Reputation: 111
I have a dataframe with 11 columns: Status1-Status5, Time1-Time5 & Time_Min
df = pd.DataFrame([[100,200,150,400,500,'a','b','a','c','a',100], [300,400,200,500,250,'b','b','c','c','c',200]], columns=['TIME_1', 'TIME_2', 'TIME_3', 'TIME_4', 'TIME_5','STATUS_1','STATUS_2','STATUS_3','STATUS_4','STATUS_5','TIME_MIN'])

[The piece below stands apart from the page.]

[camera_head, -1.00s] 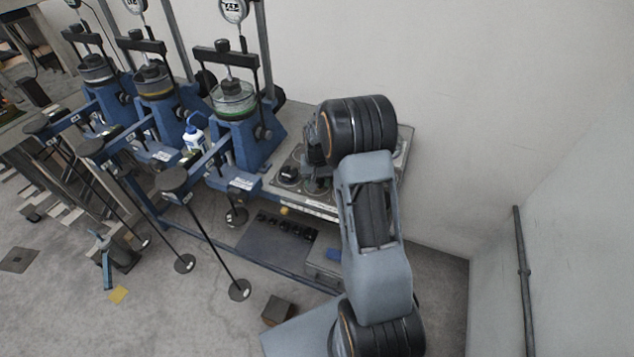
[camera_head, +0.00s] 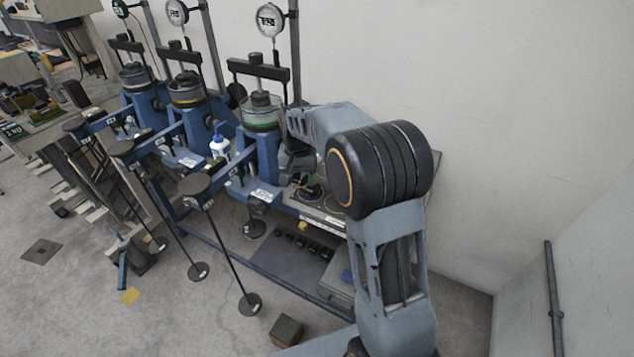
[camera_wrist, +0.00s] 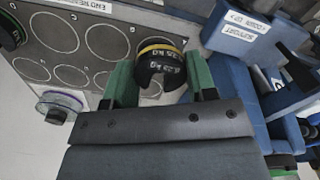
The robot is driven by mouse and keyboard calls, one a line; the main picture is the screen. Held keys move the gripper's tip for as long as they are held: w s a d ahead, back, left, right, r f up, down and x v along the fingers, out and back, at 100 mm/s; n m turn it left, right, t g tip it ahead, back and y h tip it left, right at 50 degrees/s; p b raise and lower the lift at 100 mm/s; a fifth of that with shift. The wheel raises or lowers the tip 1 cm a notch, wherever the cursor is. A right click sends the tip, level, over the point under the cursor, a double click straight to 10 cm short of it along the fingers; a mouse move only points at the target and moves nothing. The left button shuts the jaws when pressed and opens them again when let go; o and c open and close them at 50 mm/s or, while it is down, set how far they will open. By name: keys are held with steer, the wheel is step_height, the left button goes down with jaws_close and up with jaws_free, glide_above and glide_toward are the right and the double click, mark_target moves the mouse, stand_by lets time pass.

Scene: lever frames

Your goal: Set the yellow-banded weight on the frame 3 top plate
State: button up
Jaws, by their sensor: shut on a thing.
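The yellow-banded weight (camera_wrist: 160,66) is a black slotted disc with white lettering. In the wrist view it sits between the two green fingers of my gripper (camera_wrist: 157,72), which is shut on it. It is over the grey plate with circle outlines; I cannot tell whether it touches that plate. In the head view my arm hides most of the gripper and the weight. Three blue lever frames stand in a row, with round dark top plates (camera_head: 195,184) (camera_head: 120,149) (camera_head: 78,124) over hanging rods. I cannot read which frame is number 3.
The grey weight plate (camera_wrist: 55,35) also holds a purple-banded weight (camera_wrist: 62,104) and a green-banded weight (camera_wrist: 8,30). A blue support (camera_wrist: 240,30) stands close on the right. Walls bound the right side.

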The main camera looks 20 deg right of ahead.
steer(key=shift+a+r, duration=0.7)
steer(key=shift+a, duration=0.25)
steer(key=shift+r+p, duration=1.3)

I would like to reproduce a code I have in SAS currently which does the following
IF TIME_1 = TIME_MIN THEN STATUS = STATUS_1;
ELSE IF TIME_2 = TIME_MIN THEN STATUS = STATUS_2;
ELSE IF TIME_3 = TIME_MIN THEN STATUS = STATUS_3;
ELSE IF TIME_4 = TIME_MIN THEN STATUS = STATUS_4;
ELSE STATUS = STATUS_5;
Expected output for column STATUS would be
['a','c']
I tried building something along these lines (which would need to be extended with else ifs)

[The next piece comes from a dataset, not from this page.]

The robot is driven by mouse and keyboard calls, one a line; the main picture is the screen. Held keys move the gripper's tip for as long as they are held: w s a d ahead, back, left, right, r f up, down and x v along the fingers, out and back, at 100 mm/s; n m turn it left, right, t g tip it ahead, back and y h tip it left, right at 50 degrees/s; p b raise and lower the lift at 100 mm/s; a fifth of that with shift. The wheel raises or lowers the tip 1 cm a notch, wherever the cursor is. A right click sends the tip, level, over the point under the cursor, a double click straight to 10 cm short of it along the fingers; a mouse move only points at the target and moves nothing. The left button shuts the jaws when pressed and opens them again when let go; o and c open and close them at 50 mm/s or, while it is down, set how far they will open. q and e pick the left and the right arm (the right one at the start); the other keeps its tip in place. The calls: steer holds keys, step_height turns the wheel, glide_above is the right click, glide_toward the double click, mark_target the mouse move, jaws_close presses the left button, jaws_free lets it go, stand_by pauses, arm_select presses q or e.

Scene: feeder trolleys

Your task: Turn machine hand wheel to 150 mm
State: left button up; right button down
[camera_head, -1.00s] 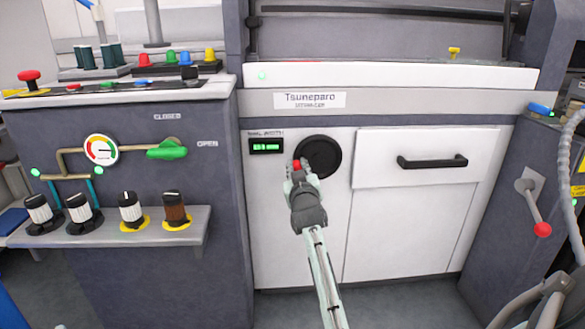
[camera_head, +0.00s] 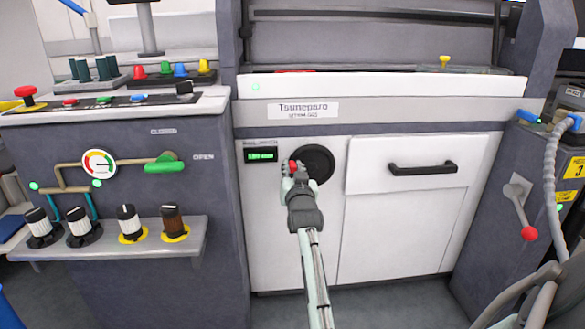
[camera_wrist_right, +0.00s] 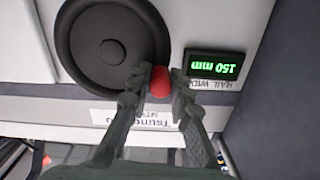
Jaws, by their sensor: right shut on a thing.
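The black round hand wheel (camera_head: 316,164) is on the white machine front, below the name plate. Its red knob (camera_wrist_right: 160,82) sits at the wheel's edge. My right gripper (camera_head: 292,172) reaches up to the wheel and is shut on the red knob, with one finger on each side of it in the right wrist view (camera_wrist_right: 160,88). The green display (camera_head: 261,155) is left of the wheel. In the right wrist view the display (camera_wrist_right: 214,68) appears upside down and reads 150 mm. My left gripper is not in view.
A white drawer with a black handle (camera_head: 423,168) is right of the wheel. A grey cabinet with a gauge (camera_head: 99,163) and a shelf (camera_head: 190,243) of several knobs stands at left. A red-tipped lever (camera_head: 529,233) is at right. Floor shows below the machine.

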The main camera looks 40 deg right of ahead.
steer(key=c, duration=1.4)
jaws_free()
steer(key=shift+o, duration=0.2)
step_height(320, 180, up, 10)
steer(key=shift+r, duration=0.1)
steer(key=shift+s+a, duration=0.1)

df['STATUS'] = [a if x == y else b for x,y,a,b in df[['TIME_MIN','TIME_1','STATUS_1','STATUS_2']]]
But this just gives an error. I'm sure it's a simple fix, but I can't quite figure it out.
Upvotes: 8
Views: 26112
Reputation: 250
You may use conditions and choices
df = pd.DataFrame([[100,200,150,400,500,'a','b','a','c','a',100], [300,400,200,500,250,'b','b','c','c','c',200]], columns=['TIME_1', 'TIME_2', 'TIME_3', 'TIME_4', 'TIME_5','STATUS_1','STATUS_2','STATUS_3','STATUS_4','STATUS_5','TIME_MIN'])
condition= [df['TIME_1'] == df['TIME_MIN'],
df['TIME_2'] == df['TIME_MIN'],
df['TIME_3'] == df['TIME_MIN'],
df['TIME_4'] == df['TIME_MIN'],
df['TIME_4'] == df['TIME_MIN']]
choice= [df['STATUS_1'],df['STATUS_2'],df['STATUS_3'],df['STATUS_4'],df['STATUS_5']]

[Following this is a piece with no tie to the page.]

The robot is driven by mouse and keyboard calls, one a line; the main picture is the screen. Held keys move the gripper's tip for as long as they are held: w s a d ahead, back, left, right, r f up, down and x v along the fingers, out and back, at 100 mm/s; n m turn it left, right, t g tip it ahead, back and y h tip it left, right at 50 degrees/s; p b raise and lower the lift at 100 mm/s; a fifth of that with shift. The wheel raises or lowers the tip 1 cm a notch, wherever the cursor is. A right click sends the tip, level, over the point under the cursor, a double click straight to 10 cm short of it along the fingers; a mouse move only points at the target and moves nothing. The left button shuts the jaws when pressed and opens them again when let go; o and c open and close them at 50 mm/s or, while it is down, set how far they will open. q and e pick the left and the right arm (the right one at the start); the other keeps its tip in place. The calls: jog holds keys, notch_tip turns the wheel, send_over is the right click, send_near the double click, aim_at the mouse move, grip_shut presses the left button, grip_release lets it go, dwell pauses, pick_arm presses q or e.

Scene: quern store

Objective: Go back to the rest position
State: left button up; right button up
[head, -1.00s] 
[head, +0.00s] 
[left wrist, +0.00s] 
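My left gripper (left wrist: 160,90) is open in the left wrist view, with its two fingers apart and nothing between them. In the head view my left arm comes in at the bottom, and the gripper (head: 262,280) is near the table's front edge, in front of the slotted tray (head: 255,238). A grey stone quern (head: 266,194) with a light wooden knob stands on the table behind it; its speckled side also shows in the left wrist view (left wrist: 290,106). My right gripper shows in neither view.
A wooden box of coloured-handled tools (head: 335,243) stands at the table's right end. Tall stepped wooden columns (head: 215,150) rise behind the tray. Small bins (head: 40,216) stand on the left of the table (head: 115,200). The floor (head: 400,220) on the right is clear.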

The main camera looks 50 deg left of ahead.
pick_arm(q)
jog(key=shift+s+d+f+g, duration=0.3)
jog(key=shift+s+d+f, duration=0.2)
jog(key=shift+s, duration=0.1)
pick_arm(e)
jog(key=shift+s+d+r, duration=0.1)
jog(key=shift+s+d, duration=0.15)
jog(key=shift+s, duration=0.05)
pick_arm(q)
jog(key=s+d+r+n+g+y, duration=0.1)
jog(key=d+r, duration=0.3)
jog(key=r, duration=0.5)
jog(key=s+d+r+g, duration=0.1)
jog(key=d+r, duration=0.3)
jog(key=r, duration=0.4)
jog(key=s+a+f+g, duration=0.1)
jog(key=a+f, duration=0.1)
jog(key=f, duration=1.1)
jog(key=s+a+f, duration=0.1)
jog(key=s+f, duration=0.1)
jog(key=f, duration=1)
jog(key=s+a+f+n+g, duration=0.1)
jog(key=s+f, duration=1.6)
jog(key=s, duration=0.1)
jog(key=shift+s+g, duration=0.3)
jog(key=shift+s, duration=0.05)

df['STATUS'] =np.select(condition,choice,default="")
col_required=['TIME_1','TIME_2','TIME_3','TIME_4','TIME_5','TIME_MIN','STATUS']
df=df[col_required]
df
output
TIME_1 TIME_2 TIME_3 TIME_4 TIME_5 TIME_MIN STATUS
0 100 200 150 400 500 100 a
1 300 400 200 500 250 200 c
Upvotes: 0
Reputation: 19114
Not very pretty but you can use equality broadcasting with the .eq
method.
m = df.iloc[:, :5].eq(df['TIME_MIN'], axis=0)
m.columns = 'STATUS_' + m.columns.str.extract('TIME_(.*)')
df['STATUS'] = df[m].bfill(axis=1).iloc[:, 0]
Upvotes: 2
Reputation: 38415
You can write a function
def get_status(df):
if df['TIME_1'] == df['TIME_MIN']:
return df['STATUS_1']
elif df['TIME_2'] == df['TIME_MIN']:
return df['STATUS_2']
elif df['TIME_3'] == df['TIME_MIN']:
return df['STATUS_3']
elif df['TIME_4'] == df['TIME_MIN']:
return df['STATUS_4']
else:
return df['STATUS_5']
df['STATUS'] = df.apply(get_status, axis = 1)
Or use a very-nested np.where,
df['STATUS'] = np.where(df['TIME_1'] == df['TIME_MIN'], df['STATUS_1'],\
np.where(df['TIME_2'] == df['TIME_MIN'], df['STATUS_2'],\
np.where(df['TIME_3'] == df['TIME_MIN'], df['STATUS_3'],\
np.where(df['TIME_4'] == df['TIME_MIN'], df['STATUS_4'], df['STATUS_5']))))
Upvotes: 12